_The problem:_
Pick out the lines below that include the string "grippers".

_Information shown:_

--

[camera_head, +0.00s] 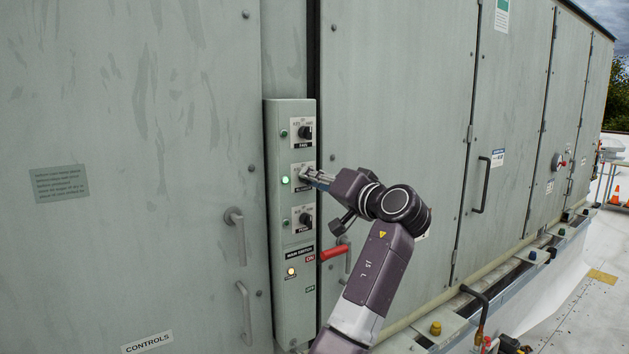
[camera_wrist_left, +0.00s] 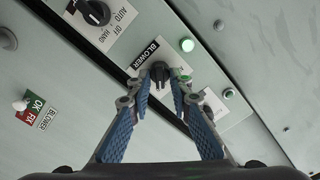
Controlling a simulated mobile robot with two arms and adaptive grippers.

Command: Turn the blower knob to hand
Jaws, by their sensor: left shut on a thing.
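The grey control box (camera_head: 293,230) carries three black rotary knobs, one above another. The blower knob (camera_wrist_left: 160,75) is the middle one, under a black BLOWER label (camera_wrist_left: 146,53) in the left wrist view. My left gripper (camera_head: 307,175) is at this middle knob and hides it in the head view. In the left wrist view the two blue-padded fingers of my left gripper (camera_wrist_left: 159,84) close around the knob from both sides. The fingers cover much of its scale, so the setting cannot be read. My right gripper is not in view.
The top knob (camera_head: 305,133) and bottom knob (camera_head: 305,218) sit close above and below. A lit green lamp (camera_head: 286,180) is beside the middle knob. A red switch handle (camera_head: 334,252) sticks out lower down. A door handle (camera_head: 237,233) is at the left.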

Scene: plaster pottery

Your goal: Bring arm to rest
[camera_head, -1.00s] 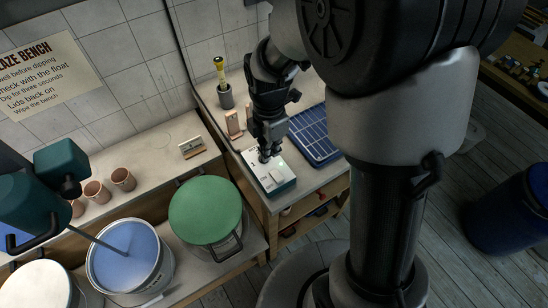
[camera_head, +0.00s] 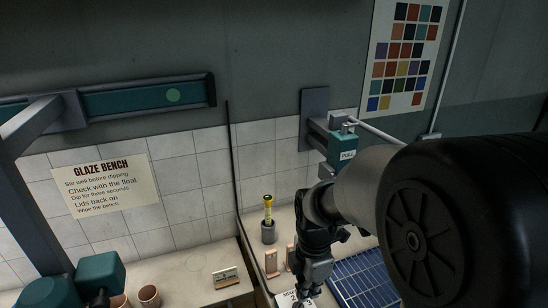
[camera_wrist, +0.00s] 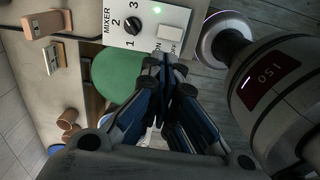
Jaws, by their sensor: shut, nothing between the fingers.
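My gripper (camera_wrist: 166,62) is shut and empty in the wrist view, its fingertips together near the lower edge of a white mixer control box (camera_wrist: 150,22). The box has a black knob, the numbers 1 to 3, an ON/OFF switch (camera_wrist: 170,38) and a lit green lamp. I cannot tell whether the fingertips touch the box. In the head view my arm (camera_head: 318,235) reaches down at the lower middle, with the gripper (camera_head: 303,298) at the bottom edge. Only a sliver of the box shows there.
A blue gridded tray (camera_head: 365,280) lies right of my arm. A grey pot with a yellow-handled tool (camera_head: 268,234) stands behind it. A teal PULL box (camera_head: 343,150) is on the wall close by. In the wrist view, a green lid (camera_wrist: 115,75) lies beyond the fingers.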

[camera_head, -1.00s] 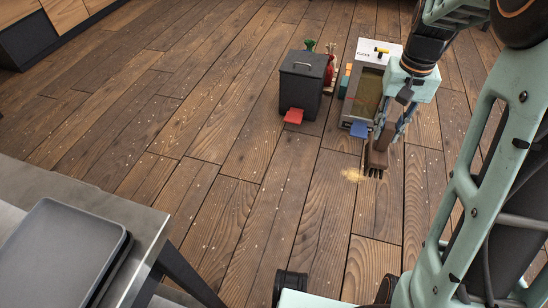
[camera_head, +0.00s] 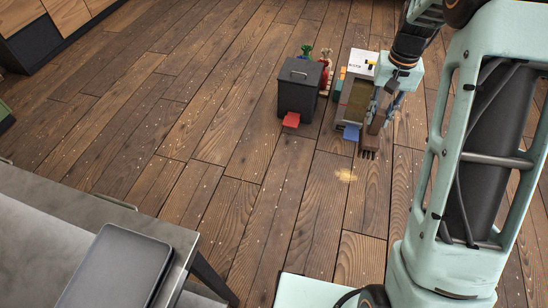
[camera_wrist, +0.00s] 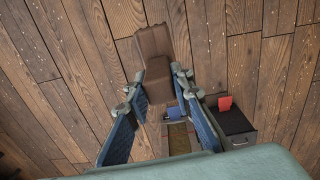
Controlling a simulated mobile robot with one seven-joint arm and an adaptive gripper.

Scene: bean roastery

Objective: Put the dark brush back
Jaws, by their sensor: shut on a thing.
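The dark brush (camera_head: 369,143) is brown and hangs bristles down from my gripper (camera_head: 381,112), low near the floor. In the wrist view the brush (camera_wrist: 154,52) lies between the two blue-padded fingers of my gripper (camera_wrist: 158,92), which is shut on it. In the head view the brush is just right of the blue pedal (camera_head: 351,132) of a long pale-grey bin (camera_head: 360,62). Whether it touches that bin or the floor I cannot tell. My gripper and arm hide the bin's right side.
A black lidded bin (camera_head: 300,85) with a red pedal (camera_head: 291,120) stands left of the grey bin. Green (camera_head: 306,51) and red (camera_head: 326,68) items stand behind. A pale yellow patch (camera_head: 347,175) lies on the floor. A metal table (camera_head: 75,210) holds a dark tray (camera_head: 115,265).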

--

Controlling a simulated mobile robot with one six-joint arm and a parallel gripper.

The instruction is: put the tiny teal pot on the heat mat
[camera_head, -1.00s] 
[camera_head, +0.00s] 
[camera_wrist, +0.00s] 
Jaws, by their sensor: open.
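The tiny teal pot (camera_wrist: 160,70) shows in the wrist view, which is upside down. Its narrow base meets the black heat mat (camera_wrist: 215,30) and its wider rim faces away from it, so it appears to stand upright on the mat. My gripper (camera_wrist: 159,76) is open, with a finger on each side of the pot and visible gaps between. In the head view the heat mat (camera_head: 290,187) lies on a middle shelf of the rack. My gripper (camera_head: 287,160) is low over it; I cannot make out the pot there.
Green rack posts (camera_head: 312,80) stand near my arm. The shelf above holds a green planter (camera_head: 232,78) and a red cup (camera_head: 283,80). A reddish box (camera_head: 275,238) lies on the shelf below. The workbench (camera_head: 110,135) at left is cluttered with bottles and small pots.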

--

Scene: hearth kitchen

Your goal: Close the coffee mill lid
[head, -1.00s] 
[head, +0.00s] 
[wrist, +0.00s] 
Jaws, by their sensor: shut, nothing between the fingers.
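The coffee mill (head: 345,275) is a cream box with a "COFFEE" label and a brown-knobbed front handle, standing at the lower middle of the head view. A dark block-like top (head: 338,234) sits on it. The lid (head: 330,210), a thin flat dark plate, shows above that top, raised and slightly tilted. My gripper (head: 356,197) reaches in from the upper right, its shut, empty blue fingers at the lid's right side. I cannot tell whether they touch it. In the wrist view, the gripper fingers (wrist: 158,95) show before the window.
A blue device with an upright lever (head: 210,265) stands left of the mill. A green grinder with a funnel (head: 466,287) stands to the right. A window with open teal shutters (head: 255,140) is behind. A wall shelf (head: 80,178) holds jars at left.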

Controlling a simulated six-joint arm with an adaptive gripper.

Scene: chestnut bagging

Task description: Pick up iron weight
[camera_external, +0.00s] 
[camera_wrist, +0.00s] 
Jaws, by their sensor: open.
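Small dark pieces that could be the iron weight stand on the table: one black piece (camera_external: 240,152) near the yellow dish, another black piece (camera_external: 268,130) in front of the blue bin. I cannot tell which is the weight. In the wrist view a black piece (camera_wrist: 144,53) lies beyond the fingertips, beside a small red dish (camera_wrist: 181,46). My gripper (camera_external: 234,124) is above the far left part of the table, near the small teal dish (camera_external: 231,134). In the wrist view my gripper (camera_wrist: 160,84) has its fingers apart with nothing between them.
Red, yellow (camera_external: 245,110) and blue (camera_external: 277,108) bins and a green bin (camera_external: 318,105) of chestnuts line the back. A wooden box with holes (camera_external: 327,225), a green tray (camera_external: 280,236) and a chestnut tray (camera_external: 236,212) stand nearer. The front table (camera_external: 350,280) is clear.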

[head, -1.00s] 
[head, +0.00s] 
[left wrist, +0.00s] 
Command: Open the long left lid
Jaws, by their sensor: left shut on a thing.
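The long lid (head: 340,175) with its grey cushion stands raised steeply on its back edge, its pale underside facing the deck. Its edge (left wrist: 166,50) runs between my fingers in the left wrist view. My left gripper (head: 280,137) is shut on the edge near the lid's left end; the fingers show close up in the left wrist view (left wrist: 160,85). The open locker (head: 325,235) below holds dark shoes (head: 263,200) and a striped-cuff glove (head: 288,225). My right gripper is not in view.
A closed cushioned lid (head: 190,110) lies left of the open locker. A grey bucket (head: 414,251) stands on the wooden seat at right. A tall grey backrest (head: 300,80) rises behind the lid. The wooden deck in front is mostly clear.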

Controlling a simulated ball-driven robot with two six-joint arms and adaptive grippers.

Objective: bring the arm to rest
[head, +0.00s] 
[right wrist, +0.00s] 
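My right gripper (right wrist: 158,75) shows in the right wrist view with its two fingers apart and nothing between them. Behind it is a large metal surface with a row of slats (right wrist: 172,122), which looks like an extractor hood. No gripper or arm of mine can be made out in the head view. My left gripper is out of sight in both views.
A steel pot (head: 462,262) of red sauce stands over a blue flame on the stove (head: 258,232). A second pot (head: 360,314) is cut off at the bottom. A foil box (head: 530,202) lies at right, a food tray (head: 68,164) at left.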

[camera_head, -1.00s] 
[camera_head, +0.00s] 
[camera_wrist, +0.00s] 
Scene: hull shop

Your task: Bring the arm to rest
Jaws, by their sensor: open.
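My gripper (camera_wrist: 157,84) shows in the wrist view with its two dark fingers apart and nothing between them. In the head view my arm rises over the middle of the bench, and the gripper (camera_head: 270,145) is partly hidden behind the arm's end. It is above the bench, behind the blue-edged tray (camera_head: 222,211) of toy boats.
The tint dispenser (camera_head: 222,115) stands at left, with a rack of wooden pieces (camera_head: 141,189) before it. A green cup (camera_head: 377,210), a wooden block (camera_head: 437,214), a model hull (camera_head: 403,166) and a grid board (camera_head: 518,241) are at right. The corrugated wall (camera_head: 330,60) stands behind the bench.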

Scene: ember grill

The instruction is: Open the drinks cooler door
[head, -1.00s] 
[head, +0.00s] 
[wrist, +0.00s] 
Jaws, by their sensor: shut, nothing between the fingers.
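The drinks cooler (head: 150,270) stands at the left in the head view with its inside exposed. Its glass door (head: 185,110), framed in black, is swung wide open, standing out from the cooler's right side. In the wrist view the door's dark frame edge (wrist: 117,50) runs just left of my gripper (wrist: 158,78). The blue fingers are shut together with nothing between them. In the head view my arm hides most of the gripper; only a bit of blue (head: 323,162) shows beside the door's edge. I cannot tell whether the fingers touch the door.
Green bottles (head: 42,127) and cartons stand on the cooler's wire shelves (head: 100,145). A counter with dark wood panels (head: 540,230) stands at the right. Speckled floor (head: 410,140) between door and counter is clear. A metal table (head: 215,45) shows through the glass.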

--

_Solution to the problem:_
Controlling a simulated mobile robot with two arms and adaptive grippers.
Controlling a simulated ball-driven robot with two six-joint arms and adaptive grippers.

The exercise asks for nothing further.